Data brokers are companies that buy, aggregate, disclose, and sell billions of data elements on Americans with virtually no oversight and little financial incentive to protect the data they collect.
First introduced in the Senate in April 2021, a nearly identical bill is now being reconsidered in the Senate after its companion bill was passed in the House. And it’s getting much closer attention now in the Senate since disclosure last week of the hack of the computer systems of Florida-based data broker National Public Data that compromised more than 200 gigabytes of nearly 3 billion records containing the PII of an unknown number of “U.S., Canadian, and British citizens.” It’s being described as the biggest breach of PII on record.
The information that government entities have long been able to buy from companies like National Public Data is data that’s been acquired by data brokers and aggregators from common applications, the “scrapping” of publicly accessible websites, and public and commercial databases, all without users realizing it. The data is then used by governments, law enforcement and tax agencies, prisons, even bounty hunters, to do things like track a person’s location without a warrant or probable cause — or even suspicion that anyone in the dataset had done anything wrong.
The Biden administration, however, is firmly opposed to the legislation, despite the strong support it’s received from ardent Democratic members of Congress. The White House, through the Office of Personnel Management, issued a Statement of Administration Policy that states “responsible access to, and use of, commercially available information is critical to scores of vital missions carried out on behalf of the American people, including: protecting our American personnel and capabilities; understanding the activities and capabilities of foreign governments like the People’s Republic of China; tracking the global shipment of deadly drugs like fentanyl; detecting dangerous cyber threats; assisting the victims of serious crimes like cyberattacks and child exploitation; assessing and disrupting terrorist activity; and more.”
Civil liberties and privacy rights organizations disagree. Kia Hamadanchy, senior policy counsel at the American Civil Liberties Union, said, “The bipartisan passage of this bill is a flashing warning sign to the government that if it wants our data, it must get a warrant.
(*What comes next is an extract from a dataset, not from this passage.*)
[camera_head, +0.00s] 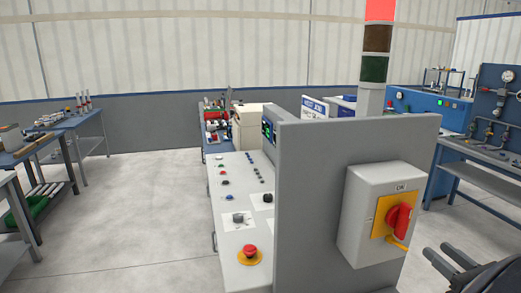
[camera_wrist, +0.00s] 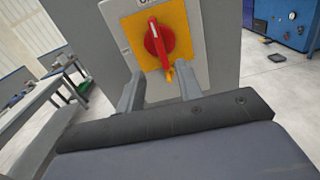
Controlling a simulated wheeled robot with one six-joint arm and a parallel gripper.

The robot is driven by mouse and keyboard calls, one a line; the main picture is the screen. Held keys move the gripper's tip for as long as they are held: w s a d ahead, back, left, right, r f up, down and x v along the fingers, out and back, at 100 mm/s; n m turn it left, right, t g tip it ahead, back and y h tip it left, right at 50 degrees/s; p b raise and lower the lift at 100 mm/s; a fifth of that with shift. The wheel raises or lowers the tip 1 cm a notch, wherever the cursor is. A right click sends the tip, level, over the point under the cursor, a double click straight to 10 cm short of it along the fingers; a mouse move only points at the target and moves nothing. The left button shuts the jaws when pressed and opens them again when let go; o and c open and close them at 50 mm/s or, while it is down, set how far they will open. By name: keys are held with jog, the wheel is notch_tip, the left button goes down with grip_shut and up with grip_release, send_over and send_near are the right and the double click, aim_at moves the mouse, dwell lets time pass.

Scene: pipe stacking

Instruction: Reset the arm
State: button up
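My gripper (camera_head: 452,256) shows as dark fingers at the lower right of the head view, apart from the switch box and to its right. In the wrist view my gripper (camera_wrist: 160,76) has its two fingers spread, with nothing held between them. Beyond the fingers is a red rotary switch (camera_wrist: 158,42) on a yellow plate (camera_wrist: 177,22); its yellow tip appears between the fingers. In the head view the red switch (camera_head: 397,220) sits on a grey-white box (camera_head: 357,222), its yellow tip pointing down and right.
The box is fixed to a tall grey panel (camera_head: 310,190) beside a sloped control console (camera_head: 225,200) with a red emergency button (camera_head: 250,251). A signal tower (camera_head: 376,38) shows a bright red top light. Workbenches (camera_head: 70,125) stand left. Clear floor (camera_head: 140,210) lies between.

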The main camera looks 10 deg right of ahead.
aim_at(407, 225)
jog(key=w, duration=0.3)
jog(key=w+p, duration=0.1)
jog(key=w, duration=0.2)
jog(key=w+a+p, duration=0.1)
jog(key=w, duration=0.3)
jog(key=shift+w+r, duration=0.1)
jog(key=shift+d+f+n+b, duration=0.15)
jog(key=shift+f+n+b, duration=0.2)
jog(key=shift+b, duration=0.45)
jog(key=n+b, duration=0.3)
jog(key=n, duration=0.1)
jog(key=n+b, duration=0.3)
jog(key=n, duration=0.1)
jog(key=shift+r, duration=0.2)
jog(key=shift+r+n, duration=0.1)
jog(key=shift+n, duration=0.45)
We hope this vote puts a fire under the Senate to protect their constituents and rein in the government’s warrantless surveillance of Americans, once and for all.”
“It’s time for the Senate to close this incredibly dangerous and invasive loophole,” agreed the Electronic Frontier Foundation. “If police want a person – or a whole community’s – location data, they should have to get a warrant to see it. Every day, your personal information is being harvested by your smart phone applications, sold to data brokers, and used by advertisers hoping to sell you things. But what safeguards prevent the government from shopping in that same data marketplace? The U.S. government has been using its purchase of this information as a loophole for acquiring personal information on individuals without a warrant. Now is the time to close that loophole.”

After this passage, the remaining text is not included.